Александр Верт. Россия в войне

ПРЕДИСЛОВИЕ

   На советской улице стоял январь и обещанный Вождем праздник. Под Сталинградом на глазах изумленного мира агонизировала сильнейшая из армий Вермахта; в заснеженных приволжских степях замерзало, доедая лошадиные мослы, отборное немецкое воинство.
   Войска Юго-Западного и Сталинградского фронтов, осуществив классическую операцию на окружение, отбросили врага на 150 – 250 километров и вышли на линию Новая Калитва – Миллерово – Морозовск – Тормосин – Котельниковский. В обороне противника зияли бреши протяженностью в десятки километров. Германское командование напрягало силы, чтобы остановить продвижение русских и стабилизировать положение, но поздно, поздно: резервов под рукой не было, для замены «сгоревших» на Востоке немецких, румынских, итальянских дивизий требовалось время.
   Стратегическая обстановка резко изменилась в пользу Красной Армии.
   Эта армия во многом отличалась от РККА образца 1941 года. Она изменилась качественно и преобразилась внешне. Она обретала веру в победу и в свое командование. Она училась войне на войне, ценой невиданных потерь усваивая навыки ратной работы.
   «Война, однако, учила, – писал Василь Быков, – не прежняя, довоенная наука, не военные академии, тем более краткосрочные и ускоренные курсы военных училищ, но единственно личный боевой опыт, который клался в основу боевого мастерства командиров. Постепенно военные действия, особенно на низшем звене, стали обретать элемент разумности... В то время как в войсках жестоко пресекался всякий намек на какое-нибудь превосходство немецкой тактики или немецкого оружия, где-то в верхах, в Генштабе, это превосходство втихомолочку учитывалось и из него делались определенные негласные выводы».
   Советские войска получили новый Боевой устав пехоты, соответствующий современным методам ведения войны.
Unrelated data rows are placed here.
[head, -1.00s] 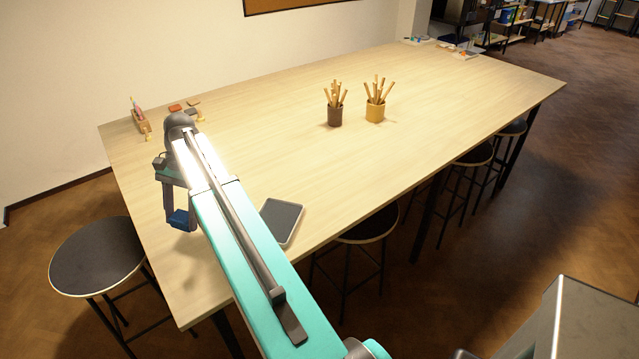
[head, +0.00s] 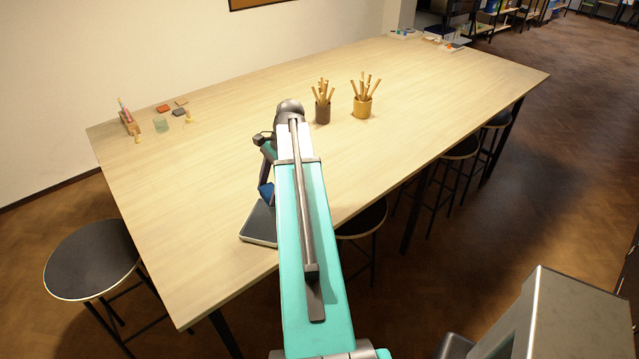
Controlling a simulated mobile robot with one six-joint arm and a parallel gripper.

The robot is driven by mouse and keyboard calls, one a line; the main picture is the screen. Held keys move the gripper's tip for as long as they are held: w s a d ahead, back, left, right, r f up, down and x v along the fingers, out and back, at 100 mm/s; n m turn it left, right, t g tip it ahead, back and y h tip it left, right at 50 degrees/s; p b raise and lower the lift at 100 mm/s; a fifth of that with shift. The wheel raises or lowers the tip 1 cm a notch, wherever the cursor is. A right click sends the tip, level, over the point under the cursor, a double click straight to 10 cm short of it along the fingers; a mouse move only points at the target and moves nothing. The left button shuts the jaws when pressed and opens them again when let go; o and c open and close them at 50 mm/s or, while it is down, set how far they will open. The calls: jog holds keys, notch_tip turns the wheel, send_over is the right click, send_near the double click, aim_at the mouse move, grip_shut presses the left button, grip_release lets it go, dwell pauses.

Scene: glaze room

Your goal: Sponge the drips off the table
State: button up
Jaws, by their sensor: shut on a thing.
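My gripper (head: 265,184) is shut on a blue sponge (head: 266,194), partly hidden behind my arm. It is at the near part of the light wooden table (head: 200,230), by the far edge of a dark grey flat tray (head: 260,224). I cannot tell whether the sponge touches the tray or hangs above it. My arm covers the tray's right part. I can make out no drips on the visible table top; the part behind my arm is hidden.
A dark cup (head: 322,112) and a yellow cup (head: 362,106) hold wooden tools mid-table. A small glass (head: 160,125), a wooden holder (head: 129,124) and small tiles (head: 163,108) stand at the left. Stools (head: 92,259) line the edges. The left-middle table top is clear.

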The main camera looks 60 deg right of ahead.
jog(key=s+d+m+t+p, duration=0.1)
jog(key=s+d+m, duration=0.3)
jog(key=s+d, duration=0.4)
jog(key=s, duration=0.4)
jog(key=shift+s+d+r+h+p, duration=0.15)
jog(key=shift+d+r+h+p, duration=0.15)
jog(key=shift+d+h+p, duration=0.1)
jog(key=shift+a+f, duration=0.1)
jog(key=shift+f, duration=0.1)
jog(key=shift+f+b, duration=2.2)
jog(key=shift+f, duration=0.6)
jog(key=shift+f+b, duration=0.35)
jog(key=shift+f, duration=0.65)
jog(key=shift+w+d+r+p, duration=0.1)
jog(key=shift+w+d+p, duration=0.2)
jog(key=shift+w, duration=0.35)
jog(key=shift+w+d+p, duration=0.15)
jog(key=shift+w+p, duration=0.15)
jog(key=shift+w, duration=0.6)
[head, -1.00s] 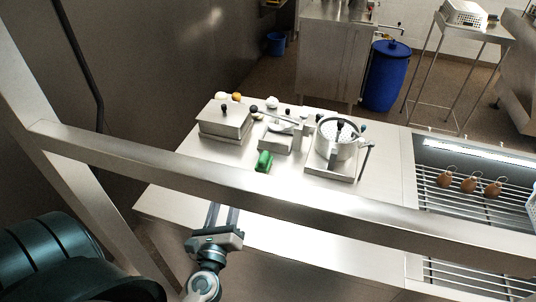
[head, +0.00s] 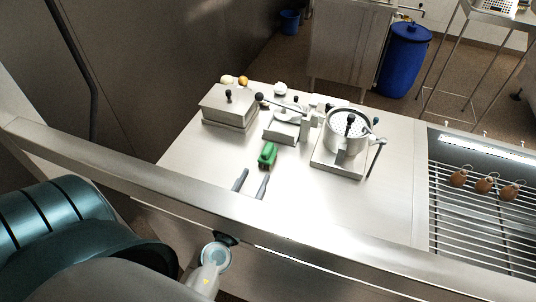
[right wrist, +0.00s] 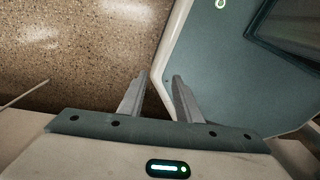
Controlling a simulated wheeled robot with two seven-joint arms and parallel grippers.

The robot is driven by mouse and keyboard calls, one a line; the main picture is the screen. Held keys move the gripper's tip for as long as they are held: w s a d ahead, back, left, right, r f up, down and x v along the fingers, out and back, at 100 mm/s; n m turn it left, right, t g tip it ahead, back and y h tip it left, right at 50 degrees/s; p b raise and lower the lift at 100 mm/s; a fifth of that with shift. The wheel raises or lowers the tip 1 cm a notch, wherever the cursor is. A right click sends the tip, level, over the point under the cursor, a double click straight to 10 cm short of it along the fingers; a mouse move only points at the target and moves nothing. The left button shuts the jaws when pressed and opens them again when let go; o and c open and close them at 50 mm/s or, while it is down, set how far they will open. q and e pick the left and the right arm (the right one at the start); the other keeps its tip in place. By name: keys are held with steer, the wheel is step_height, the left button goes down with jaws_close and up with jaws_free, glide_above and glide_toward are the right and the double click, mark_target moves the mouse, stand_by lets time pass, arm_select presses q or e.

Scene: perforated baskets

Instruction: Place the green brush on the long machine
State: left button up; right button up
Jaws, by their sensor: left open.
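The green brush (head: 267,154) lies on the metal table in the head view, just in front of the middle machine (head: 283,130), a low metal device with an arm. A lidded metal box machine (head: 229,107) stands to its left and a round perforated machine (head: 345,130) to its right. I cannot tell for sure which is the long machine. My left gripper (head: 251,184) is open and empty, its two fingers pointing at the brush from the near side, a short gap away. My right gripper (right wrist: 158,77) shows only in the right wrist view, open and empty over the floor.
A metal rail (head: 150,180) crosses in front of the table and hides part of my left wrist. A wire rack (head: 470,215) with several brown items is at the right. The table (head: 210,165) is clear around the brush. A blue barrel (head: 404,60) stands behind.

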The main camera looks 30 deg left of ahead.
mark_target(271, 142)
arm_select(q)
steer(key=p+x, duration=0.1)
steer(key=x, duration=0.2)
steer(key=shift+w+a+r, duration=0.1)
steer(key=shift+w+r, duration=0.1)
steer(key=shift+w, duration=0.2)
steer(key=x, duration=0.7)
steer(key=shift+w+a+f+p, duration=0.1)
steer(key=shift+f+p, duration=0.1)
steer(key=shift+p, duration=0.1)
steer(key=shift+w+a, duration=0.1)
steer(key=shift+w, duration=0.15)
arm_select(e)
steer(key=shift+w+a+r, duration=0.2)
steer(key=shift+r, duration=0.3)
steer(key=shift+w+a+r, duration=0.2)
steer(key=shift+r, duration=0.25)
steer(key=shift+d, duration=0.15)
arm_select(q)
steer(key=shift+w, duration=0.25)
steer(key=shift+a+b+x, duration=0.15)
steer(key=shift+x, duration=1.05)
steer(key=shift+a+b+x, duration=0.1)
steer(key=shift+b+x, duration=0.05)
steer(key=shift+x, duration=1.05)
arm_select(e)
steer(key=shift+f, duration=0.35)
В практику внедрялись новые принципы организации и тактического применения артиллерии, бронетанковых сил и авиации.
   С упразднением института военных комиссаров в Красной Армии установилось полное единоначалие, и, судя по дальнейшему ходу событий, ей это пошло на пользу.
   Армия, в которой до войны культивировалась ненависть к «золотопогонникам», готовилась примерить погоны.
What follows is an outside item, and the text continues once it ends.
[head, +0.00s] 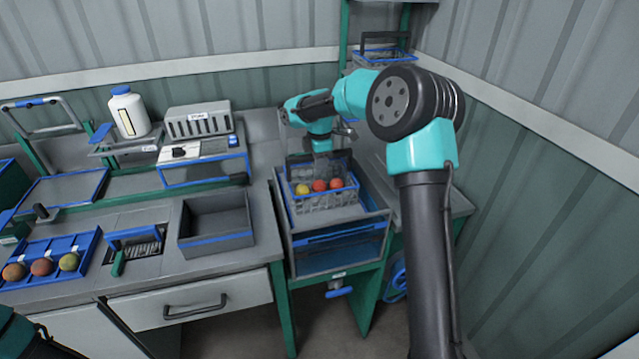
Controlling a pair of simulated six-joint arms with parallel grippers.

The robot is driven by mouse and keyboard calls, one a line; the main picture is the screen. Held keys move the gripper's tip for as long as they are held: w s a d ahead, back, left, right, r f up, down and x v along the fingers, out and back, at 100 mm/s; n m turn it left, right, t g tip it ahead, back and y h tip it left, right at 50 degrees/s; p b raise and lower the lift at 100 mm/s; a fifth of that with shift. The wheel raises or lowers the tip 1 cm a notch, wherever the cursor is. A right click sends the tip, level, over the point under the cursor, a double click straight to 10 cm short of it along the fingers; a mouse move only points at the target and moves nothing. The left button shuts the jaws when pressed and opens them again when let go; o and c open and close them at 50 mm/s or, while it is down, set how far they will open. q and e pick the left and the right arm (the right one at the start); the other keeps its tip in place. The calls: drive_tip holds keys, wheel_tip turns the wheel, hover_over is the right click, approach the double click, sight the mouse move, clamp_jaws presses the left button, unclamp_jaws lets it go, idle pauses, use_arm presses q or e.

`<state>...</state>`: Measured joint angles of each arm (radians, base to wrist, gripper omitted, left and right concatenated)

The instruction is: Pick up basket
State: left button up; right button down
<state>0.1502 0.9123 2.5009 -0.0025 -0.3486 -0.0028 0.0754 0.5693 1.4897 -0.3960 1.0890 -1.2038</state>
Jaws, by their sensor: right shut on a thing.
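A clear basket with a blue rim (327,204) is in the head view, at the top of a grey and green stand right of the bench. It holds a yellow tomato (302,189) and two red ones (328,185). My right gripper (322,160) reaches down over the basket from above and is shut on it at its back part. The fingertips are small and partly hidden, and I cannot tell whether the basket is clear of the stand. Part of my left arm shows at the bottom left, but its gripper is out of frame.
The stand (337,273) has raised grey edges around the basket. An empty grey bin (215,240) stands left of it on the bench. A corrugated wall (560,190) bounds the right.

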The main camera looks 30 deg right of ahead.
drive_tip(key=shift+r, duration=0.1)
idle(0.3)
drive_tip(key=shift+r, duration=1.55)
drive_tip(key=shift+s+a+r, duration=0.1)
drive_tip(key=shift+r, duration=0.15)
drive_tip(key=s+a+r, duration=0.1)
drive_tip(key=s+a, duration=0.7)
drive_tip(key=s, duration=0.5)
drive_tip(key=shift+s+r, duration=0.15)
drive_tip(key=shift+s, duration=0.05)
   Бесперебойно и во все более возрастающем количестве фронт получал вооружение, боеприпасы, продовольствие, снаряжение. Вступили в строй и начали давать продукцию крупные предприятия, построенные на востоке страны. Советская система продемонстрировала высокую эффективность организации военного производства.
   На торжественном заседании Московского совета И.В. Сталин отмечал: «Перед нами не стояли уже такие задачи, как эвакуация предприятий на восток и перевод промышленности на производство вооружения. Советское государство имеет теперь слаженное и быстро растущее военное хозяйство. Стало быть, все усилия народа могли быть сосредоточены на увеличении производства и дальнейшем совершенствовании вооружения, особенно танков, самолетов, орудий, самоходной артиллерии. В этом мы достигли крупных успехов».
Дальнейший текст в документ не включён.